NEW YORK - U.S. stocks wavered between tiny gains and losses on Friday, a day after the Dow Jones industrial average eked out another record high. Virgin America jumped 30 percent in its market debut. Energy companies also rose as the price of crude oil turned higher.
The Standard & Poor's 500 index fell two points to 2,038 as of 1:36 p.m. ET. The Dow slipped 29 points, or 0.2 percent, to 17,624. The Nasdaq composite rose three points to 4,683.
Shares of Virgin America, an airline backed by billionaire Richard Branson, soared 30 percent in its initial public offering. The price jumped $6.64 to $29.64.

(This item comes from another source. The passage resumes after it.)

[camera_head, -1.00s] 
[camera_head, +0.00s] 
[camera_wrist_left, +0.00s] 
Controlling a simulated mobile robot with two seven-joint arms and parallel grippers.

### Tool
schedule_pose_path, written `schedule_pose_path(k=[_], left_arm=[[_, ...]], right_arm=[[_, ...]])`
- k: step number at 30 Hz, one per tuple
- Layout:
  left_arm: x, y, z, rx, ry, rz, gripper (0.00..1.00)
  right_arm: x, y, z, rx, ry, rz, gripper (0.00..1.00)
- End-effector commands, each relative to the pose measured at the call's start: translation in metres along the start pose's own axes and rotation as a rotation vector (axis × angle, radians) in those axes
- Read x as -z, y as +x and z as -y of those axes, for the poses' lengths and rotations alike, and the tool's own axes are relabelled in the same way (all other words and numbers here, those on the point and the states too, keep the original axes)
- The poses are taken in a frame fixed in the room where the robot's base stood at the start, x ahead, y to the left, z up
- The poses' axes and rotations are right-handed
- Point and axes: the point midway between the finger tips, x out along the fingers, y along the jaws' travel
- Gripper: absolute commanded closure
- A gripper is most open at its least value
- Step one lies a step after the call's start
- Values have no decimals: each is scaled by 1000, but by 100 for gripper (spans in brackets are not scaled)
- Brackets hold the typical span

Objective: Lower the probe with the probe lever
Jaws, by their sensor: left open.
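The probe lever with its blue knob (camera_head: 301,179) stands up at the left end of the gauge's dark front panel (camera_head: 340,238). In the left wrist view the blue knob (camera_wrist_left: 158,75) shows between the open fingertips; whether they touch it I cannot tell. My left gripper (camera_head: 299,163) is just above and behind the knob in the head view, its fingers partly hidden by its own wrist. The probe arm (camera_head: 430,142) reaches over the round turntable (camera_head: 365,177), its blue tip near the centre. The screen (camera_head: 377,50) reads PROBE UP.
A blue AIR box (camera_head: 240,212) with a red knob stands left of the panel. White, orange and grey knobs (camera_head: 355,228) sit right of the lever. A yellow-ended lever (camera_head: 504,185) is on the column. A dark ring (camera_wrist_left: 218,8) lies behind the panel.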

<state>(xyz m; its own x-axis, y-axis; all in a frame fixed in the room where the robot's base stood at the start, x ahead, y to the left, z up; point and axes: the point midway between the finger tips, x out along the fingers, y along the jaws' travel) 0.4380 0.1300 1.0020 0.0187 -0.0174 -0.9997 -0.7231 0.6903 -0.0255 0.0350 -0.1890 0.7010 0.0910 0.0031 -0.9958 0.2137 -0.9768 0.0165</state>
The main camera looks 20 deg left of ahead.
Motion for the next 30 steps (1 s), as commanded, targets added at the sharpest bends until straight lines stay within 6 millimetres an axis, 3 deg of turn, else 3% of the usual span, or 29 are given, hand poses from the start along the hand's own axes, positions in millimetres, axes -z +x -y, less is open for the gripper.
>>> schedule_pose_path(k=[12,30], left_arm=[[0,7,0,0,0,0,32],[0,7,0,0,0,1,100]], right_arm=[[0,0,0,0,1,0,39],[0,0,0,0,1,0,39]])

Energy stocks rose 0.2 percent as oil prices increased, a reversal from Thursday's slump. Benchmark U.S. crude rose $1.06 cents to $75.27 a barrel on the New York Mercantile Exchange. Energy stocks had fallen 10 percent in three months as the price of crude plummeted to a four-year low.
Hertz Global Holdings sank 13 percent after announcing it needs to restate its financial results for 2012 and 2013. The car-rental company fell $2.90 to $19.83.
High-end retailer Nordstrom rose $1.16, or 1.6 percent, to $74.41 after reporting earnings that was higher than financial analysts had expected.
Retail sales rose modestly in October, evidence that recent job gains and lower gas prices are lifting consumer spending as the holiday shopping season begins. The Commerce Department said sales rose 0.3 percent, after falling by the same amount in September.
"American consumers are starting to spend again," said John Manley, chief stock strategist at Wells Fargo Funds, which manages $250 billion. "More people are working ... and that makes us a little freer at the cash registers."
France's CAC 40 rose 0.4 percent and Britain's FTSE 100, 0.3 percent. Germany's DAX was flat.
The 18-country eurozone grew 0.2 percent in the third quarter compared with the previous three months. That was better than expected, but still sluggish and unlikely to bring unemployment down significantly anytime soon.
The dollar strengthened to 116.32 yen from 116.07 in late trading Thursday. The dollar weakened against the euro. One euro fetched $1.2517, up from $1.2466.
The price of U.S. government bonds rose a sliver. The yield on the 10-year Treasury note slipped to 2.33 percent from 2.34 percent on Thursday. Yields move in the opposite direction to the price.